Fintan Lalor, Regional Manager, APAC, at Wrike, tells us what the company does to support women in the industry, including mentoring and development programs.
“Over the last decade there has been a spotlight on equality for many different minorities – gender being one of them. Driving awareness of unconscious biases can help balance gender equality, and in fact, help reduce all types of inequality. The more people acknowledge the biases that perpetuate gender inequalities, the more they will look to close that gap.
“To challenge the status quo, organisations must recognise equity as part of the equation. It is important to empower women with resources to address the gender gap. Initiatives can include mentorships, career development programs, employee resource communities, and a focus on hiring women in executive-leadership positions so women in your workforce have leaders to look up to. In commitment to closing the gap, here at Wrike, we host unconscious-bias trainings globally and our WoW, ‘Women of Wrike’ initiative offers mentorship and training sessions to support women in the industry.”
“The best kind of change is driven top-down from all levels inside an organisation and like culture, needs to be seen as everyone’s responsibility.”
Angela Logan-Bell, Partner and Alliances Manager at Rackspace ANZ, says that it is everyone’s responsibility to foster gender equality.
“Much has been achieved in this area in recent years however, there is still much more that can be done. For me, the challenge is around creating ongoing action that contributes to sustainable change. We need to ask what actions we can take every day that turn the many positive conversations into measurable results. The best kind of change is driven top-down from all levels inside an organisation and like culture, needs to be seen as everyone’s responsibility.

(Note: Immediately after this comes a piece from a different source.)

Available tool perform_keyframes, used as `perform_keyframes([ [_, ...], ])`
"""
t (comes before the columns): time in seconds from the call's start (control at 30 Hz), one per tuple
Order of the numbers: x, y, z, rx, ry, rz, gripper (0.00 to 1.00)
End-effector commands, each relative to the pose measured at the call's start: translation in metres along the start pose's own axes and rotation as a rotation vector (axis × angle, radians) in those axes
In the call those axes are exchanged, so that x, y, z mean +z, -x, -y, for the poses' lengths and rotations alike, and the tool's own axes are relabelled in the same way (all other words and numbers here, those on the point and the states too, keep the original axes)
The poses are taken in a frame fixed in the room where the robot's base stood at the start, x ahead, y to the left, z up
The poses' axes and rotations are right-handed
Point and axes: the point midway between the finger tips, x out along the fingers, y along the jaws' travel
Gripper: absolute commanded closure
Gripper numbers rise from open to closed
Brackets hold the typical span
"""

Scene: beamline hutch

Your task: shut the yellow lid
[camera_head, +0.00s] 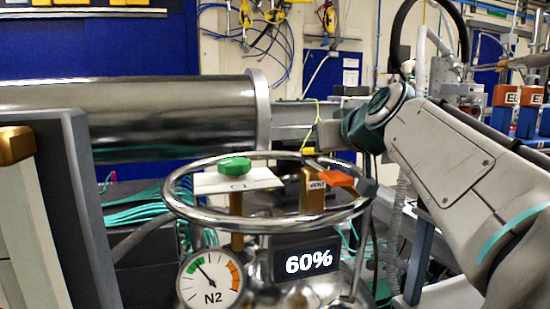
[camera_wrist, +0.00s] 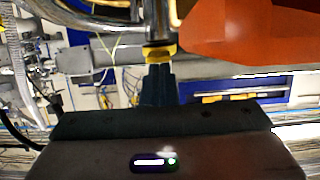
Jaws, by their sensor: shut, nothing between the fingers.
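I cannot make out a yellow lid for certain in either view. A small yellow piece (camera_head: 308,150) shows at the tip of my gripper (camera_head: 318,143), just behind the far rim of the steel ring. In the wrist view my gripper (camera_wrist: 159,66) has its dark fingers together, with yellow (camera_wrist: 160,52) at their end. I cannot tell whether this yellow is part of the fingers or a separate thing they touch. The orange handle (camera_head: 338,177) on the brass valve is close to my fingers and looms large in the wrist view (camera_wrist: 250,30).
The steel ring (camera_head: 185,206) surrounds a white plate (camera_head: 262,181) with a green knob (camera_head: 235,164) and the brass valve (camera_head: 312,190). Below are a gauge (camera_head: 210,280) and a 60% display (camera_head: 309,263). A grey panel (camera_head: 80,200) stands at left, a steel cylinder (camera_head: 170,115) behind.

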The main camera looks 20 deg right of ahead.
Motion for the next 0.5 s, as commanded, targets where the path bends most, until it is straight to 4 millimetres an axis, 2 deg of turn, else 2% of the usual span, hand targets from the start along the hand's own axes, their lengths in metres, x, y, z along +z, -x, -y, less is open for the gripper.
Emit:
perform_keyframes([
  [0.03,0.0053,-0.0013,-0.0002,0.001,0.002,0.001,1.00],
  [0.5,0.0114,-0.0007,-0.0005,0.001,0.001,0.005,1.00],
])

“Recognising the fearless people who have taken the initiative, spoken out, and continued to support and evolve positive gender conversations in Australia is essential. Discussion sessions and elite speaker panels must be left in the past decade though; now is the time for action right through society, organisations and business. In 2020, I hope to see more Australian organisations offering flexible work arrangements, so as to better support working families who are seemingly juggling it all.”
“Some of the most valuable assets that come from achieving gender diversity are the soft skills including leadership and communication skills, empathy, and emotional and social intelligence.”
Jade Meara, Head of Marketing ANZ at F5 Networks discusses the action needed in order to create change, and what F5 Networks is doing internally to improve gender equality.
“For women in the workplace, the soft skills should be celebrated just as much as the hard skills are rewarded. Some of the most valuable assets that come from achieving gender diversity are the soft skills including leadership and communication skills, empathy, and emotional and social intelligence.
“When it comes to the boardroom, gender equality is incredibly important. A robust chain of diverse leaders ensures balanced executive dynamics, skills and a broader range of strategic perspectives. Currently, of the 46 technology companies that make up the All Technology Index, 45 companies are led by male CEOs. It’s disappointing to see only one company has a female CEO. To change this significant imbalance, simply being cognizant of providing equal opportunity to all is not enough. Business leaders need to take action in order to create change.
“F5 launched an internal initiative called F5 Connects Women in 2012, aimed at further advancing the roles of female employees. Through F5 Connects Women, the company is developing robust networks of professional women, working toward a company culture supportive of gender diversity. When diversity and inclusion sit within the culture of an organisation, gender equality naturally becomes part of the company’s ethos.”
“We’re entering an exciting period of history where diversity is expected in boardrooms…”
Nathan Knight, General Manager at Lenovo DCG ANZ says that although it’s now expected to have gender equality in the workplace, there is still a lot of work to be done in order to truly achieve it.
“We’re entering an exciting period of history where diversity is expected in boardrooms, government, employees and even in media coverage. Unfortunately, there’s still a long way to go before corporate Australia can say they have achieved gender equality.
“Business leaders across all industries, and organisations of all sizes, must understand that change won’t happen unless we push for it, rally around it and advocate it to our peers, customers and partner.
“We need to keep the development of our people at the heart of our efforts and offer programs in the workplace that challenge the norm. Only then, will we see balance.
“At Lenovo, we aim to challenge the norm through unconscious bias training for managers, diversity standards for talent acquisition teams, and our Women’s Leadership Development Program that advances high-potential female directors into executive roles.”
“We are already seeing the huge problem of the gender bias of artificial intelligence…”
Eulalia Flo, General Manager of Commvault for Spain and Portugal, talks specifically on the bias we’re seeing in developing technologies due to a lack of gender diversity in these fields.
“In my view, one of the challenges is to attract female talent to the STEM sector. The digital transformation and advances in artificial intelligence are changing our world, and it is essential that women are the architects of this change. In fact, we are already seeing the huge problem of the gender bias of artificial intelligence, as machine learning systems are based on data that perpetuate inequality and prejudice.
“To get more young women to want to take up STEM studies, education from the bottom up is essential. It should move away from stereotypes and focus on boys and girls developing their own personalities, giving them both the opportunity to explore their interest in understanding how the world works, to experiment, to build, to get dirty and wrong, as well as to develop their artistic, emotional and caring skills. STEM subjects can be interesting, creative and rewarding, and, of particular concern to girls, they help build a better world.”